С нами Бог

Далее, господствующая в современном неверующем человечестве установка забывает тот простой и бесспорный факт, что никакие, даже с лучшими замыслами задуманные законодательные реформы не могут сами быть реально осуществлены, конкретно воплощены в жизни, если за ними не стоит, ими не движет свободная воля исполнителей – человеческих личностей, охотно и добровольно готовых разумно и добросовестно их выполнять. Принуждение может чисто механически в лучшем случае ограждать жизнь от наиболее внешних и извне уловимых действий злой воли, но в отношении более скрытых ее форм оно бессильно, если за ним не стоит свободное послушание, определяемое мотивами справедливости и любви к людям. При отсутствии внутренней нравственной просветленности душ принудительные реформы, задуманные с самыми лучшими намерениями, легко вырождаются в пустую форму, через которую фактически осуществляется неправда, произвол, мертвящий бюрократизм.

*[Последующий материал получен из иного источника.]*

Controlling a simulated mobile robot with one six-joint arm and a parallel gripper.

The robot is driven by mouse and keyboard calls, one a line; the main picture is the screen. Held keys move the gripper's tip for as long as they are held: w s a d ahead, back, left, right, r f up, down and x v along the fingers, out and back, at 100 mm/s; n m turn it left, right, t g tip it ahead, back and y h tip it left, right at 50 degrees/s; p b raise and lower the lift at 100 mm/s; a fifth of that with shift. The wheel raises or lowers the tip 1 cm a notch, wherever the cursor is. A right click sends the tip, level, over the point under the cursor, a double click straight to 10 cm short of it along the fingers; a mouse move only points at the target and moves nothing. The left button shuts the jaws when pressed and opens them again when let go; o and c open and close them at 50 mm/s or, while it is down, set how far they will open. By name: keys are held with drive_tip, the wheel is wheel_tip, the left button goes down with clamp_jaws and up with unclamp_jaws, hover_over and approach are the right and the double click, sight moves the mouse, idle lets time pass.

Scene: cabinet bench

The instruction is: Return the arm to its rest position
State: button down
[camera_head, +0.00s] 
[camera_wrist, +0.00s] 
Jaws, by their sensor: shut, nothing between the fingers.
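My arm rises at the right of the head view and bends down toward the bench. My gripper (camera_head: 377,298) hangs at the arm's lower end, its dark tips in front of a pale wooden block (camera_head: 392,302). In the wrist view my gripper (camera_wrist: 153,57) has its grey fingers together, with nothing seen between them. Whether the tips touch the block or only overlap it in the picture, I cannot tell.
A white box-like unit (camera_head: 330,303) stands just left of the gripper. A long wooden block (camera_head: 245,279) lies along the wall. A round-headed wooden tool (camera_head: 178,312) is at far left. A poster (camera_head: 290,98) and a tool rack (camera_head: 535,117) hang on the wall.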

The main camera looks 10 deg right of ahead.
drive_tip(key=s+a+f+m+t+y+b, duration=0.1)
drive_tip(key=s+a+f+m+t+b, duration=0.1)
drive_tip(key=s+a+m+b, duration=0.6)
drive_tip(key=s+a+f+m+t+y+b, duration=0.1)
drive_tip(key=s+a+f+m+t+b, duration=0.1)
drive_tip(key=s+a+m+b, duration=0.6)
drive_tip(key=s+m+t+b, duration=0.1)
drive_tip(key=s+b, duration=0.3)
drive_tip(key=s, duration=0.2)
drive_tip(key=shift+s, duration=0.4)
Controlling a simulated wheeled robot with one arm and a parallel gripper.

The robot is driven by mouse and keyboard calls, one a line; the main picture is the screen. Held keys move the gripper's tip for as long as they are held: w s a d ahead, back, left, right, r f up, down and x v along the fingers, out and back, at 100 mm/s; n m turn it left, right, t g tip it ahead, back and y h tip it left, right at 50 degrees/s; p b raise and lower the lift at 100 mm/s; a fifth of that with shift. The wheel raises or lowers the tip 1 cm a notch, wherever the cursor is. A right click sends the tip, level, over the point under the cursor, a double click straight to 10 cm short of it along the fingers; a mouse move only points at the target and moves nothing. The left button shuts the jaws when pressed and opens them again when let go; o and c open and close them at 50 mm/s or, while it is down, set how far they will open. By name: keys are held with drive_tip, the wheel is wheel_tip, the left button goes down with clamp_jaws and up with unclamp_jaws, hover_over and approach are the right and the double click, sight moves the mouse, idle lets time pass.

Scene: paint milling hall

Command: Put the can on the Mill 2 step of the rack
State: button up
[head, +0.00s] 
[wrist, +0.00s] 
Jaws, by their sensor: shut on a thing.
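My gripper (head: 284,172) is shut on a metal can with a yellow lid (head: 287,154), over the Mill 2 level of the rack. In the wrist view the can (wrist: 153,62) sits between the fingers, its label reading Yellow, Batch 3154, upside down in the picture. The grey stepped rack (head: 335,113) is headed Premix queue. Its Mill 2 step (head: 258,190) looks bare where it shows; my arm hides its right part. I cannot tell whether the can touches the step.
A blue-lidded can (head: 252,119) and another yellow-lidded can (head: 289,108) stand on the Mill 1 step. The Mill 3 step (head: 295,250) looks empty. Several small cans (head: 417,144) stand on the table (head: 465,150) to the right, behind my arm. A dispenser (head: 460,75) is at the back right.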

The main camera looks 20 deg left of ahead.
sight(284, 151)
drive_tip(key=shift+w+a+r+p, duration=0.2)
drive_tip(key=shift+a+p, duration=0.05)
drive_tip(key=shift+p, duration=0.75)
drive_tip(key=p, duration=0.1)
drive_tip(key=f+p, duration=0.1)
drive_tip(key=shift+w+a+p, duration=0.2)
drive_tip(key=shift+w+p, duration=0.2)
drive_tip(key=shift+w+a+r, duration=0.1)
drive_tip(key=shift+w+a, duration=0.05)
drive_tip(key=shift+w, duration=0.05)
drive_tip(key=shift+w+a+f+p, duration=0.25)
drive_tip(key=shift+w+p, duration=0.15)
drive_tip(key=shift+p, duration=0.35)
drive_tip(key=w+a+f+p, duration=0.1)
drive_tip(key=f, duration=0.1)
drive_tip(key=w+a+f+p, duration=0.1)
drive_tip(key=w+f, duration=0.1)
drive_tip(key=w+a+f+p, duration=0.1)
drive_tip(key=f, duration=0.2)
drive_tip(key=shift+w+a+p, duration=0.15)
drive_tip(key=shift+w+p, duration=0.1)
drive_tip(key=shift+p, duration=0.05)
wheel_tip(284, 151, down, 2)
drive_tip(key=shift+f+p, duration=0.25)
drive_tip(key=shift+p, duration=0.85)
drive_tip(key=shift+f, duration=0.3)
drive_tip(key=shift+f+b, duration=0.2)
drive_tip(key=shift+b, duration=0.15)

Само право держится свободными нравственными силами.

е. в конечном итоге если применение закона само пронизано и смягчено человечностью, т. е. любовью.

Этим положен некий имманентный предел благотворному действию закона и общих порядков в человеческой жизни. Не нужно, конечно, преуменьшать их значение – не нужно забывать, что нравственная воля должна стремиться совершенствовать жизнь и через их посредство, что христианин морально обязан заботиться и о законодательной реформе порядков жизни в духе их приближения к христианской правде. Но, не говоря уже о том, что полнота христианской правды не вместима в форму закона (как мы уже это видели выше), сила самого закона только тогда истинно прочна и плодотворна, когда она не просто извне, механически воздействует на жизнь (в этой форме она способна, как указано, в лучшем случае только обуздывать наиболее явные вредные действия злой воли), а сама создает внешние условия, благоприятствующие нравственному воспитанию изнутри человеческой воли, например в форме законодательства о воспитании и обучении, семье, условиях труда и всякого законодательства, открывающего простор для нравственной самодеятельности людей и поощряющего ее. Именно поэтому медленное эволюционное, законодательное совершенствование жизни, действующее через воспитание людей, по общему правилу предпочтительнее резких внезапных перемен (не говоря уже о разнуздывающих злые, хаотические страсти революционных переворотах). Такие резкие и внезапные реформы, непосредственно обуздывающие волю через механически-внешнее действие запрещений и приказов, уместны только в крайних случаях, как противодействие вопиющим злоупотреблениям, и могут быть подлинно плодотворны лишь в ограниченной сфере.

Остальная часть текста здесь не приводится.